Six of us were selected to operate the IBM 1620. I recall being authorized to turn the machine on, which was an event in itself. First you had to turn on the generators that were housed in a small room to the right as you entered the computer center. The generators stabilized the unreliable supply of 50-cycle power and provided the 60-cycle power that the computer equipment needed. Then, you also had to turn on the air conditioning. Finally, you turned on the 1620.
Across from the 1620 was a bulky card reader that served as the input-output device. The tape drives had not yet been set up, so the card reader was ‘it’ for input-output. To run a program, you punched the code, line by line, on a deck of cards, one line per card, and handed the card deck to the operator. The operator added a “loader” card to the front. From the blinking lights on the console, we could tell if a program was in a loop and needed to be interrupted. With FORGO programs, the typewriter at the console would chatter to life. If it typed “PROGRAM” and paused, you knew that the next words would be “NOT ACCEPTED.” If the program was accepted, there was no pause. From the blinking lights on the console, we could tell if a program was in an endless loop and needed to be interrupted. After the computer had executed your program, the card “reader” produced a deck of cards with either error messages or your program’s output. You took the output deck to a bulky noisy line printer to get printed output.
IITK interpreted its educational mission broadly. The idea was to bring knowledge of computers not only to IITK, but to the community at large. There were approximately 100 computers in India in 1964 and the Railways had 14 of them, the story went. The Railways had these computers in railroad cars, which they ran over a track to identify sections that needed to be improved.

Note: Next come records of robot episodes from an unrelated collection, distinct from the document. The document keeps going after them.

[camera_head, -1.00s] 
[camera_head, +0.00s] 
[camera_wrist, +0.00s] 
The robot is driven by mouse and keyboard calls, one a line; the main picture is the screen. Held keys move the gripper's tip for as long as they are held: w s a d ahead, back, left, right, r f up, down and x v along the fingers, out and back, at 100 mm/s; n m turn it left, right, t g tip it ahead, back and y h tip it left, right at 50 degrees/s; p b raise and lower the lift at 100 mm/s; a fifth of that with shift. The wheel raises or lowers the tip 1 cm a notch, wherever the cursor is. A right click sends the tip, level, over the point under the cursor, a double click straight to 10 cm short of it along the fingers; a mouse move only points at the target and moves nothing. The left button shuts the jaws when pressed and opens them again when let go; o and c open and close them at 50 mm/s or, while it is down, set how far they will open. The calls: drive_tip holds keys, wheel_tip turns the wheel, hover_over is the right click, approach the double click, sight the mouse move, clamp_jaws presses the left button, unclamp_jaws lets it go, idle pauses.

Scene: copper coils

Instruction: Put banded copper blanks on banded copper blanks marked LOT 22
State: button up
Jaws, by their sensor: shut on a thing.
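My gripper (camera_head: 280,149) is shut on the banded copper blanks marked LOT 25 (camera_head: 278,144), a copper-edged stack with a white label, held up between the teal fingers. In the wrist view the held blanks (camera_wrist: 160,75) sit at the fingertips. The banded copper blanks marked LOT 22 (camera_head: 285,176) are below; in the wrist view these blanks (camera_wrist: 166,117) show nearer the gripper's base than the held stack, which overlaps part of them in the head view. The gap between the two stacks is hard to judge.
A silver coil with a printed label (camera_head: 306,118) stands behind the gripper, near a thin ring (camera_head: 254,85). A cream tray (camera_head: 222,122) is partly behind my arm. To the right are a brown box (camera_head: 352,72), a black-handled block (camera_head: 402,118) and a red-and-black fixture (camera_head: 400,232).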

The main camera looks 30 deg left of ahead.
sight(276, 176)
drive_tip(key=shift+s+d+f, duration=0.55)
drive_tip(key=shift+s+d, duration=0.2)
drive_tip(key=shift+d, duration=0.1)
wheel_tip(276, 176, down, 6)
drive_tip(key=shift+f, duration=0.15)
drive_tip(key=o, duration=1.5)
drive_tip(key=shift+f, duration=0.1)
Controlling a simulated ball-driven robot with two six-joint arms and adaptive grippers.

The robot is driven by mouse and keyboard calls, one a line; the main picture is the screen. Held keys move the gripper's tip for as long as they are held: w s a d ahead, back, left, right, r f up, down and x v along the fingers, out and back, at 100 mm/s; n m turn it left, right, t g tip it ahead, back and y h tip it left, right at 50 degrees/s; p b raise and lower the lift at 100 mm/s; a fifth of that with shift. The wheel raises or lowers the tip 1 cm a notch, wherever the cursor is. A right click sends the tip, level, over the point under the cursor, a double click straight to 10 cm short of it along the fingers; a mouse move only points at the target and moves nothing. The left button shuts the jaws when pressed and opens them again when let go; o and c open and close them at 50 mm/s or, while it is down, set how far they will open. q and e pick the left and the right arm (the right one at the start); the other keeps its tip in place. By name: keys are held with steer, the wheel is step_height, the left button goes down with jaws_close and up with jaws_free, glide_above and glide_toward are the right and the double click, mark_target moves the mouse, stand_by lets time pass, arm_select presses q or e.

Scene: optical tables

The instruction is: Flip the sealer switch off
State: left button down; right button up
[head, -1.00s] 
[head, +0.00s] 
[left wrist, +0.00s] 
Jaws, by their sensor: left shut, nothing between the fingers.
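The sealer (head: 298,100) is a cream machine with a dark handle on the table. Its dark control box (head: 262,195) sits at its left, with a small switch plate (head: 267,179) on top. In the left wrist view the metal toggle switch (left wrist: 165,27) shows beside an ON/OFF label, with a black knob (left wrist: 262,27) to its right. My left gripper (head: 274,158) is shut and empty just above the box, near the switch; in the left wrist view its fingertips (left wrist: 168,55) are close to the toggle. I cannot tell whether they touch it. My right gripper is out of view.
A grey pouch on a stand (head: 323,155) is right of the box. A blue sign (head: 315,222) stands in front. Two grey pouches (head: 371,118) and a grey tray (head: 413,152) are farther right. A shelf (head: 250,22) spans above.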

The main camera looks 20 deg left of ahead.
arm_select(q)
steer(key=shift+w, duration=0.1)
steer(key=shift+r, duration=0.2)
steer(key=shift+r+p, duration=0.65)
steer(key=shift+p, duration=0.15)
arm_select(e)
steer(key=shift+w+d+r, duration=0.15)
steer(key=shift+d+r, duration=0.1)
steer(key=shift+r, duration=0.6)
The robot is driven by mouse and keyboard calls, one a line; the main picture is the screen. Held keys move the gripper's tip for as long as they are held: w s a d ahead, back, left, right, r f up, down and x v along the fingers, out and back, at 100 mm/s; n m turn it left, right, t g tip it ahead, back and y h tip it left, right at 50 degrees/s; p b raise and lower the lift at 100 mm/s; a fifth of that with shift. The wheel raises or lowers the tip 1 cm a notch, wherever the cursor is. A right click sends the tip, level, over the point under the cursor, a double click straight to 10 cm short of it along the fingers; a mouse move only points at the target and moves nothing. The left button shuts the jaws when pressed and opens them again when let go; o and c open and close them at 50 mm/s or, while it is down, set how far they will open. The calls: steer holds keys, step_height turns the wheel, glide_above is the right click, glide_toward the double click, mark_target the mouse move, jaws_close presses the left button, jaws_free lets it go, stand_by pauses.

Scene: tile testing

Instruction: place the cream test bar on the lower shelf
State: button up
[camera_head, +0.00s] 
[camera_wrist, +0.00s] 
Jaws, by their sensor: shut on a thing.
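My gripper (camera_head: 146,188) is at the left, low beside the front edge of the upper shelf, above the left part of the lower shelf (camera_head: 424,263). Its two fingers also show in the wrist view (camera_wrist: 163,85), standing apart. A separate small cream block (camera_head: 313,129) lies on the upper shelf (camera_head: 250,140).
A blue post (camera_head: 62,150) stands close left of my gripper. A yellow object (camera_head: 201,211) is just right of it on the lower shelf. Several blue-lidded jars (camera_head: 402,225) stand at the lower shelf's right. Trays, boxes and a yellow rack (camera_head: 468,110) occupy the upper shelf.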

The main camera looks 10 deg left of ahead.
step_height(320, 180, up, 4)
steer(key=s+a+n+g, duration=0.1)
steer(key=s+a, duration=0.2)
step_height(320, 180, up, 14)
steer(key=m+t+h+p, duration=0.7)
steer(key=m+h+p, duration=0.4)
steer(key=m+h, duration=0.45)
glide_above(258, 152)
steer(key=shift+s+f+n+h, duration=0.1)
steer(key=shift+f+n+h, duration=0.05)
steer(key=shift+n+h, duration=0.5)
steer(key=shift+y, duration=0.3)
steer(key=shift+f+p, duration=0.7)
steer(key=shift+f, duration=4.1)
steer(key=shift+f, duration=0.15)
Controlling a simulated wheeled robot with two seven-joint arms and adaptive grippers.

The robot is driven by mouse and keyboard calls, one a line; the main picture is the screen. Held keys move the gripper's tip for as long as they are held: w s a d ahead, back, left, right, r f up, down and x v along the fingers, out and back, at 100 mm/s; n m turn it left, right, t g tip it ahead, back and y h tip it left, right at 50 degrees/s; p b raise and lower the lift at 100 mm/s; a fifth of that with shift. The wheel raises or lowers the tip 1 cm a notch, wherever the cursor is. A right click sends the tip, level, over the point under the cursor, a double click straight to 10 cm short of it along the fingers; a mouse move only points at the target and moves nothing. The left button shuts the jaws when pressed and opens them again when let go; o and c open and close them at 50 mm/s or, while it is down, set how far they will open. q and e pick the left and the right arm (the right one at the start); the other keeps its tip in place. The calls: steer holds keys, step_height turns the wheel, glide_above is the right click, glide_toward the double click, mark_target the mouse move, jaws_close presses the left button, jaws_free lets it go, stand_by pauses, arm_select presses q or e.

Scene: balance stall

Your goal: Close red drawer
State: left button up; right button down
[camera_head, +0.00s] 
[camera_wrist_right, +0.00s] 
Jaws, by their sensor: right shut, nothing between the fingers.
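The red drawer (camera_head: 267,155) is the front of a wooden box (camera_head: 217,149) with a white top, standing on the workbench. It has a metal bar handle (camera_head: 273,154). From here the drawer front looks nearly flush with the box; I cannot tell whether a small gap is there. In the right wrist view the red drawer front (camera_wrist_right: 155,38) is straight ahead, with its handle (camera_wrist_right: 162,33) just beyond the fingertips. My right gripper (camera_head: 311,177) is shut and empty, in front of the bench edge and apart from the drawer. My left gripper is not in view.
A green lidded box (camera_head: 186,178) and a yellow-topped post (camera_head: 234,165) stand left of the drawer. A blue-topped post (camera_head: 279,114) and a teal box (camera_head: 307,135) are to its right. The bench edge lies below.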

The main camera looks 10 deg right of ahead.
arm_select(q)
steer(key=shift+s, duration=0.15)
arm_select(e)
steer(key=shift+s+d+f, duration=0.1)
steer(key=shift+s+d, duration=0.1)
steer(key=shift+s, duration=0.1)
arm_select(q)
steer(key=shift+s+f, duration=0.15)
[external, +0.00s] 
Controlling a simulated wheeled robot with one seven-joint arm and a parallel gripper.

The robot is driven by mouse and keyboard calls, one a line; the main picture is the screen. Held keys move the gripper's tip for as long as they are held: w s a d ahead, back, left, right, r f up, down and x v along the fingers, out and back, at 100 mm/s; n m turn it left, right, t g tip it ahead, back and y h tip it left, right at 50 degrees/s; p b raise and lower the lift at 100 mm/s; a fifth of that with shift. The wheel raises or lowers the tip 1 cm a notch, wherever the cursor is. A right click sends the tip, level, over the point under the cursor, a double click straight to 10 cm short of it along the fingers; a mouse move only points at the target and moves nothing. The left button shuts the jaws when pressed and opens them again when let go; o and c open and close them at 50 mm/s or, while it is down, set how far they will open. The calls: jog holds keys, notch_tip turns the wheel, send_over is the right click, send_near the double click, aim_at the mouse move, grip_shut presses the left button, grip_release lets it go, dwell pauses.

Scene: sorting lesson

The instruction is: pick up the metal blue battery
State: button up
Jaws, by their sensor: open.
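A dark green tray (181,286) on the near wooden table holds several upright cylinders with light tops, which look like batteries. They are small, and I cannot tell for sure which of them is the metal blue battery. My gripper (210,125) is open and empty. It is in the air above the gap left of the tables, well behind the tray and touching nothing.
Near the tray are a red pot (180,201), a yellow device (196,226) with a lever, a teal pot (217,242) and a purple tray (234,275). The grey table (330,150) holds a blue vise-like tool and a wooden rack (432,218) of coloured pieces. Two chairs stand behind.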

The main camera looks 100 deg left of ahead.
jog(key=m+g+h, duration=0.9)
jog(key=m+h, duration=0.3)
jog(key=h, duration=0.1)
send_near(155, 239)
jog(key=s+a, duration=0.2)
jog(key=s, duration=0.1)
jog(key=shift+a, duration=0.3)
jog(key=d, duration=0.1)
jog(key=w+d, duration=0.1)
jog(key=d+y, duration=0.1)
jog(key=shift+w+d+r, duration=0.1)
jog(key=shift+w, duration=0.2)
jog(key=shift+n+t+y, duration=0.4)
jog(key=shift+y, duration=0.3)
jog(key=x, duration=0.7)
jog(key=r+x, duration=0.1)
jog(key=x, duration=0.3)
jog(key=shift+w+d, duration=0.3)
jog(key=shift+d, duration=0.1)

IITK was the first academic computer center in India. In his unpublished 1967 “Terminal Report,” Prof. Acton noted:
“In the relations with the outside world, the IIT-K Computer Centre is in good shape. It gives short courses, sponsors society meetings, makes its facilities available to qualified research scholars. It has a good public image.”
But there were cultural changes as well. As a small example, the third-year students had a hard time with us first-year students being the course assistants. Seniority mattered at the time. Seniority commanded respect. Just a few short months ago, they had been ragging us freshers. And, now here they were, handing over their card decks to be run on the 1620 and meekly asking for help with debugging. The third-year course soon went beyond topics that were covered in our evening course, beyond where we could help the students.
I’m harping on the role of seniority since it came up during short courses that IITK ran for the world outside the campus. There were instances of managers coming for a course rather than sending their technical people. And, when they got to the campus, they had to deal with 17-year olds. They got over it.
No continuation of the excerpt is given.